The Mistress of Troubling Signs is back!
In her garage, Katherine Kersten keeps a lot of signs, most of them old: Impeach Earl Warren, Nixon-Agnew, Goldwater: Extremism is no Vice, that kind of thing. There are other signs, as well, Troubling Signs, and they’re all pretty old, too. She hauled out one of them the other day to protest anti-bullying legislation introduced in the Legislature again this year:
Beware teh Gay!
Here’s the lede paragraphs from Kersten’s little screed in the Strib:
“Antibullying” legislation is a top priority for DFL leaders at the Capitol this year. In the last session, their bill got hung up in the Senate, and they appear determined to muscle it through this time around.
Bullying is wrong. No child should have to put up with it.
But a glance at the bill raises troubling questions. Why doesn’t it protect all children equally, instead of singling out for favored treatment children of “protected classes,” such as race, sexual orientation, and “gender identity and expression”? Why are traditional victims of bullying, like kids who are timid or viewed as nerds, invisible in this bill?
Kersten glanced at the bill, all right, and that’s all she did. But HF826, the bill that passed the House last year, is far more comprehensive than Kersten suggests. Here’s the definition of prohibited bullying in HF826:
“Bullying” means intimidating, threatening, abusive, or harassing conduct that is objectively offensive and:
(1) causes physical harm to a student or a student’s property or causes a student to be in reasonable fear of harm to person or property;
(2) materially and substantially interferes with a student’s educational opportunities or performance or ability to participate in the school function or activity or receive the school benefit, service, or privilege;
(3) under Minnesota common law, violates a student’s reasonable expectation of privacy, defames a student, or constitutes intentional infliction of emotional distress against a student; or
(4) materially and substantially disrupts the work and discipline of the school.
You will note that nothing in this definition limits its application to any specified group.
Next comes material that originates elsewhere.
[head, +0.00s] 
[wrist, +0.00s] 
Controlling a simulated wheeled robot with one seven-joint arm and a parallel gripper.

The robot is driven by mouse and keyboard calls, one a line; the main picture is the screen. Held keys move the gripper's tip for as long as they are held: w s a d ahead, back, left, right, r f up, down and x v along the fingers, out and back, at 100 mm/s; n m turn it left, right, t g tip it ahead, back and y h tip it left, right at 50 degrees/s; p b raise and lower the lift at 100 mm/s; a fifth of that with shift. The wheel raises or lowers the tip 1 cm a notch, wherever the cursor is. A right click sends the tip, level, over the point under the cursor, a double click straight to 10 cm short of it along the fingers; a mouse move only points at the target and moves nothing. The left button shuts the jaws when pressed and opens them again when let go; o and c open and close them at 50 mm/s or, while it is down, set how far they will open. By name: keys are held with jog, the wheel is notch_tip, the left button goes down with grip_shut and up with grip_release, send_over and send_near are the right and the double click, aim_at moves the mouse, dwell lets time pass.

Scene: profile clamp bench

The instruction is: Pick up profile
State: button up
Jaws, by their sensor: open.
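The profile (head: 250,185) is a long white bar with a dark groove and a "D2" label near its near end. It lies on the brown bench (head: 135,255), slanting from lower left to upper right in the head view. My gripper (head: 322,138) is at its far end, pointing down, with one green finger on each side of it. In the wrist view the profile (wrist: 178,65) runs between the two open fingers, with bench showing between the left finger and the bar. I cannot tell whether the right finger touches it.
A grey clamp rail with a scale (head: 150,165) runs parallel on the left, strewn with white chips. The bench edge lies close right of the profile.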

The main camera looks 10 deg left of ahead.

Nothing. If you bully your timid or nerdy classmate, that’s prohibited bullying under the bill. All kids are protected against bullying by the bill.
Kersten complains about lack of protection of the “traditionally” bullied victims, and of course, our avatar of grievance and resentment has it exactly backwards. The bill does go on to prohibit bullying conduct against the real “traditional” victims of bullying to include, but not be limited to:
Intimidating, threatening, abusive, or harassing conduct may involve, but is not limited to [emphasis added], conduct that is directed at a student or students based on a person’s actual or perceived race, ethnicity, color, creed, religion, national origin, immigration status, sex, age, marital status, familial status, socioeconomic status, physical appearance, sexual orientation, gender identity and expression, academic status, disability, or status with regard to public assistance, age, or any additional characteristic defined in chapter 363A [the Minnesota Human Rights Act].
Katherine Kersten is a disingenuous fabulist, and a poisonous person. Either that, or she is damn near illiterate. Take your pick. I frankly don’t know which is to give her the benefit of the doubt. Not that I do. And not that you should, either.
Kersten will tell you anything, if it is in the service of her bigotry against gays and lesbians.
People like Kersten are desperately afraid of a bullying bill that prohibits bullying the people they want to bully. But a bill that doesn’t call out the truly traditionally bullied people for protection is useless.
That’s the whole idea to Kersten, and people behind groups like the Parents Action League. They don’t want gay and lesbian kids, among others, protected, because they know their kids will pick on them, and they are worried that the bigoted crap that they spew at home will seep out of their kids at school.
It really is that simple.
But I think as a state we’re better than that. In fact, I’m betting on it.